Inventory: Government agencies’ unique missions often require carrying inventory with little to no movement. Disposing of excess inventory can be challenging when incentives drive the agencies to not dispose of this inventory. The inventory position determines the footprint and cost of the operation. Carrying this excess inventory creates burdens for the operation in that it must be counted each year, a facility must be maintained to warehouse it, and operators must drive or walk by it. Also, excess inventory can negatively impact the modernization ROI if it is stored in an automated solution.
Expected lifespan for the solution: Government agencies are looking for solutions that will work for 20 years or 30 years. Given the lifespan, robust and proven technologies should be selected.

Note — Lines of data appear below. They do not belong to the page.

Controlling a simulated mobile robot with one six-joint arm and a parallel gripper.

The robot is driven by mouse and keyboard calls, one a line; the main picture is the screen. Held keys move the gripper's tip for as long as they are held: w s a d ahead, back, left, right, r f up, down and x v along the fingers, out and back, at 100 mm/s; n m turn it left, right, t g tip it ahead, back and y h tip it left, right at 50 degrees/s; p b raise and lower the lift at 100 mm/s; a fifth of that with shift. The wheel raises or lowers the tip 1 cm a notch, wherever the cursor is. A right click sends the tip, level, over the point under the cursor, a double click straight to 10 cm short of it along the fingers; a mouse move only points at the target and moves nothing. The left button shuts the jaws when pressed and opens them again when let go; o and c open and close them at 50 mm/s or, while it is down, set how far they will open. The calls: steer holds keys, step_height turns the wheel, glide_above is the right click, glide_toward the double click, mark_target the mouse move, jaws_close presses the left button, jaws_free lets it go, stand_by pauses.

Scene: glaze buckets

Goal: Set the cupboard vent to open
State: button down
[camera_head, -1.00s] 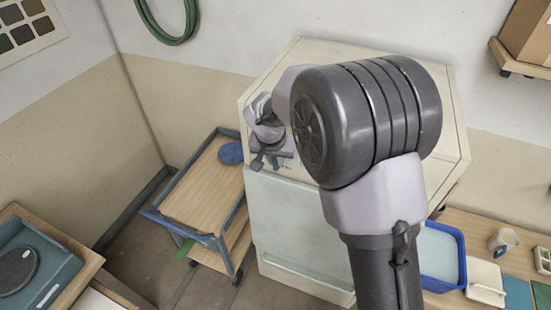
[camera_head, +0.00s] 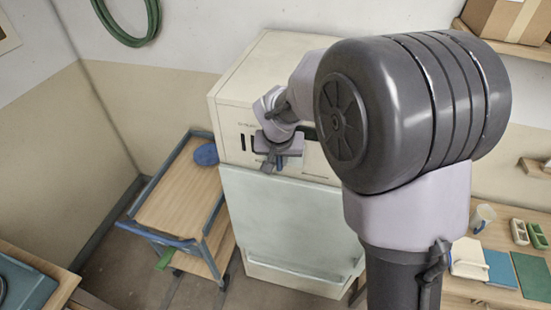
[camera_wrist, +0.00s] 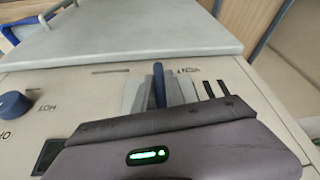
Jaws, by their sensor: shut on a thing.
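The cupboard (camera_head: 285,215) is cream-coloured with a pale door and a control panel above it. My gripper (camera_head: 276,163) is at that panel, left of its middle, in the head view. In the wrist view a slim blue vent lever (camera_wrist: 158,84) stands between the grey fingers of my gripper (camera_wrist: 157,95), which are shut on it. The VENT lettering (camera_wrist: 188,70) is upside down beside the fingers. The lever's lower part is hidden by my gripper, and I cannot tell its exact setting.
A dark blue knob (camera_wrist: 14,104) is on the same panel, with lettering near it. Two dark slots (camera_wrist: 215,89) lie right of the fingers. A blue-framed trolley (camera_head: 180,200) stands left of the cupboard. A worktable (camera_head: 500,285) is at the right.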

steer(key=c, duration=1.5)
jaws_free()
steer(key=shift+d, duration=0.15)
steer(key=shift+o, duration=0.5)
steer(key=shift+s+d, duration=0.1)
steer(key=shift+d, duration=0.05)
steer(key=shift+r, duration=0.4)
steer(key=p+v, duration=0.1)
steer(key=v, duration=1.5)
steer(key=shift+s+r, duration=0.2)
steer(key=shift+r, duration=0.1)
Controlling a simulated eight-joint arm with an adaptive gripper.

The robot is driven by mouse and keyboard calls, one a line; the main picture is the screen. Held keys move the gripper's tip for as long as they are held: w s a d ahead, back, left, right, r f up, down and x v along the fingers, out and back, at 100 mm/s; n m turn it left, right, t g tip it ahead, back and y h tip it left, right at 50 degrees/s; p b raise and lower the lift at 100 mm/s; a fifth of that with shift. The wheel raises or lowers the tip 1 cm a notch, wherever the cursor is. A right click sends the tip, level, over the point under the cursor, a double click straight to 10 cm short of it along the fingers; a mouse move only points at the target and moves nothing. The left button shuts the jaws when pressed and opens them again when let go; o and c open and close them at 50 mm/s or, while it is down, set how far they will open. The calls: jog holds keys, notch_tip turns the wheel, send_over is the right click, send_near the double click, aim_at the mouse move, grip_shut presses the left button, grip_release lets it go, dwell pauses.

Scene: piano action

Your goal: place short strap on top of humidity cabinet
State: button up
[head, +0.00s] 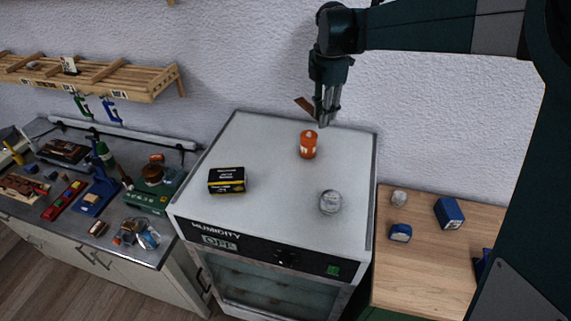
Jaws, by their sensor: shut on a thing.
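The humidity cabinet (275,159) is a white box with a dark front panel reading "HUMIDITY" and "OFF" and a glass door below. My gripper (324,116) hangs over the back part of its top, pointing down. It is shut on a thin brown strap (304,106), which sticks out to the left of the fingers, tilted. The part of the strap between the fingers is hidden. I cannot tell the exact height of the strap over the top.
On the cabinet top stand an orange pot (308,144), a black-and-yellow box (227,180) and a round grey tin (330,202). The back left and right front of the top are clear. A cluttered bench (70,222) is left; a wooden table (425,258) is right.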

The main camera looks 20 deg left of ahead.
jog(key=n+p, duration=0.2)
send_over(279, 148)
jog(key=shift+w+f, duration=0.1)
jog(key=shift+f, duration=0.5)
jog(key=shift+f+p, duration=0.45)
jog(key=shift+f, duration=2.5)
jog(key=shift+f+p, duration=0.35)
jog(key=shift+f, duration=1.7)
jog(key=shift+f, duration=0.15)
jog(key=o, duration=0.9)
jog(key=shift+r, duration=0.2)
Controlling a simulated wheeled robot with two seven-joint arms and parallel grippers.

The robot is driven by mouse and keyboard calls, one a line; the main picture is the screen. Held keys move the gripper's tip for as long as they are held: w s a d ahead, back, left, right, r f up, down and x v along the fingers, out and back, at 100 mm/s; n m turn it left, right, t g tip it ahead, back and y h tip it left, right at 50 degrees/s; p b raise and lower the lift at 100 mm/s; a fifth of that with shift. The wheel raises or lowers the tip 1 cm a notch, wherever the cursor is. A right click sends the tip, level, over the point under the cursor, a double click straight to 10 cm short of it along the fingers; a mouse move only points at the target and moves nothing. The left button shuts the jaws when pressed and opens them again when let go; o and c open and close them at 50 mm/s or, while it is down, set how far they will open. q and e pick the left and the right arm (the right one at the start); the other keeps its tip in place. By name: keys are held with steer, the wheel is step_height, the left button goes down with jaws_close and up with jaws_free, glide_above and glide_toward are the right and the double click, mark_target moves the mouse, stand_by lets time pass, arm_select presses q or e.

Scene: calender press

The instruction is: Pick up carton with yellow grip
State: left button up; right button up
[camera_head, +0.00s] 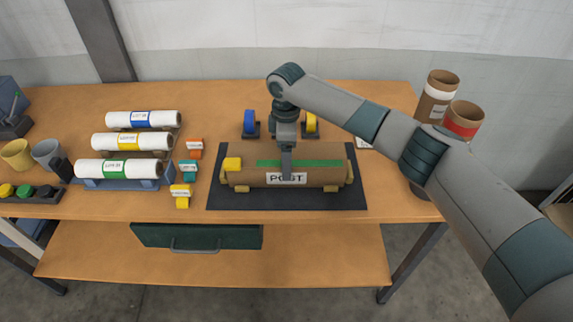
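A brown carton (325,175) with a white "POST" label and a green strip lies lengthwise on a dark mat (290,203). A yellow grip (232,164) sits at its left end. Smaller dull yellow blocks show at its lower corners. My right gripper (287,172) points down over the middle of the carton, its finger in front of the green strip and reaching the label. It is seen edge-on, so its opening and any contact are unclear. My left gripper is not in view.
White rolls (118,168) lie on a blue rack at left, beside orange, teal and yellow tagged pieces (181,196). Blue (249,122) and yellow (311,123) tape rolls stand behind the carton. Tubes (437,95) stand at right. A green drawer (197,236) is below.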

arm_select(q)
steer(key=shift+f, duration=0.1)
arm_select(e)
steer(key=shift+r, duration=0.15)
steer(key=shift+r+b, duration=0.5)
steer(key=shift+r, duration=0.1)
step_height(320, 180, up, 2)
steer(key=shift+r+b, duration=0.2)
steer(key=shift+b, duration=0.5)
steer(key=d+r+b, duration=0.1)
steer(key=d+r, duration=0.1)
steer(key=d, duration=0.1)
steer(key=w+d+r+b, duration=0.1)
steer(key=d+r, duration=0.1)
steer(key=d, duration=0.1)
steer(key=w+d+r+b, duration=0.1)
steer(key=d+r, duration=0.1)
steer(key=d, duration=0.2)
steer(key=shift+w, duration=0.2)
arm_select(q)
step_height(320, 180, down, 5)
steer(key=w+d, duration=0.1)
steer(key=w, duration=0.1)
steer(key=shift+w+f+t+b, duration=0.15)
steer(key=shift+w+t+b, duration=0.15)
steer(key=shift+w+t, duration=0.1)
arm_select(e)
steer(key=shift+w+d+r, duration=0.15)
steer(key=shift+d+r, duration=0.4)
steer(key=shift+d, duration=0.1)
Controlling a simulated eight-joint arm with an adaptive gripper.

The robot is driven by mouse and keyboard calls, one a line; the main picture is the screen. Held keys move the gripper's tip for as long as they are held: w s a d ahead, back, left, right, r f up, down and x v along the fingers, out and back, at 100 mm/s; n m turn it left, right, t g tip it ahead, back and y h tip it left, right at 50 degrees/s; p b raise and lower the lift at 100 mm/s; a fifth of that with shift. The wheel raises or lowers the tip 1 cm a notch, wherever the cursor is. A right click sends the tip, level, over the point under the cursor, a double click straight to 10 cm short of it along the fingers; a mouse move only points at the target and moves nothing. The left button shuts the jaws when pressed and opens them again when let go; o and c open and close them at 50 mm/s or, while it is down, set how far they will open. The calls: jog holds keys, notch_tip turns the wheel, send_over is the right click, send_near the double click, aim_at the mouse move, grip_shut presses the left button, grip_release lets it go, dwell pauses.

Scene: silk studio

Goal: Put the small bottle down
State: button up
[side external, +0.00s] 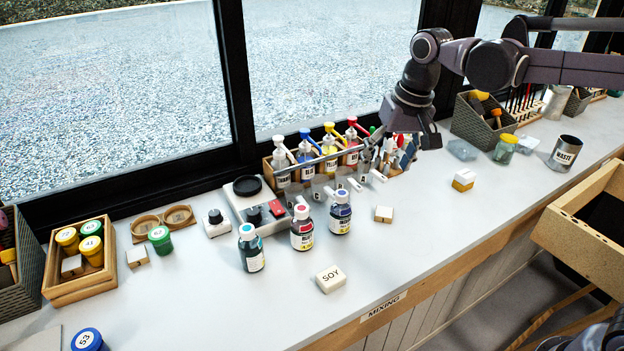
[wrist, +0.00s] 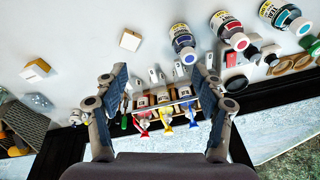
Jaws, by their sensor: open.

Solutions must be flexible: Given the expected lifespan and changing missions, the solution must be engineered for the current requirement, but be adaptable as mission may change in the future.
Cyber Security: The government agency and the integrator must think about application and infrastructure security from the start. A modernization solution often requires several different technologies and applications from multiple vendors, which must be brought together in a secure fashion.
Enterprise Wide Solution: The agency must identify solutions that work across the network of facilities in a purposeful way. Think enterprise wide from design through procurement. Otherwise, piecemeal solutions might be implemented across the network that are unsustainable by the organization.
It is an exciting time to be a supply chain practitioner. Commercial off-the-shelf technology is rapidly advancing and the options seem endless. The time is ripe to modernize government supply chains, specifically in this case, distribution centers and warehouses. Government agencies can do more with less, but significant change will be required. Fortunately, there are many good supply chain practitioners out there ready to drive change.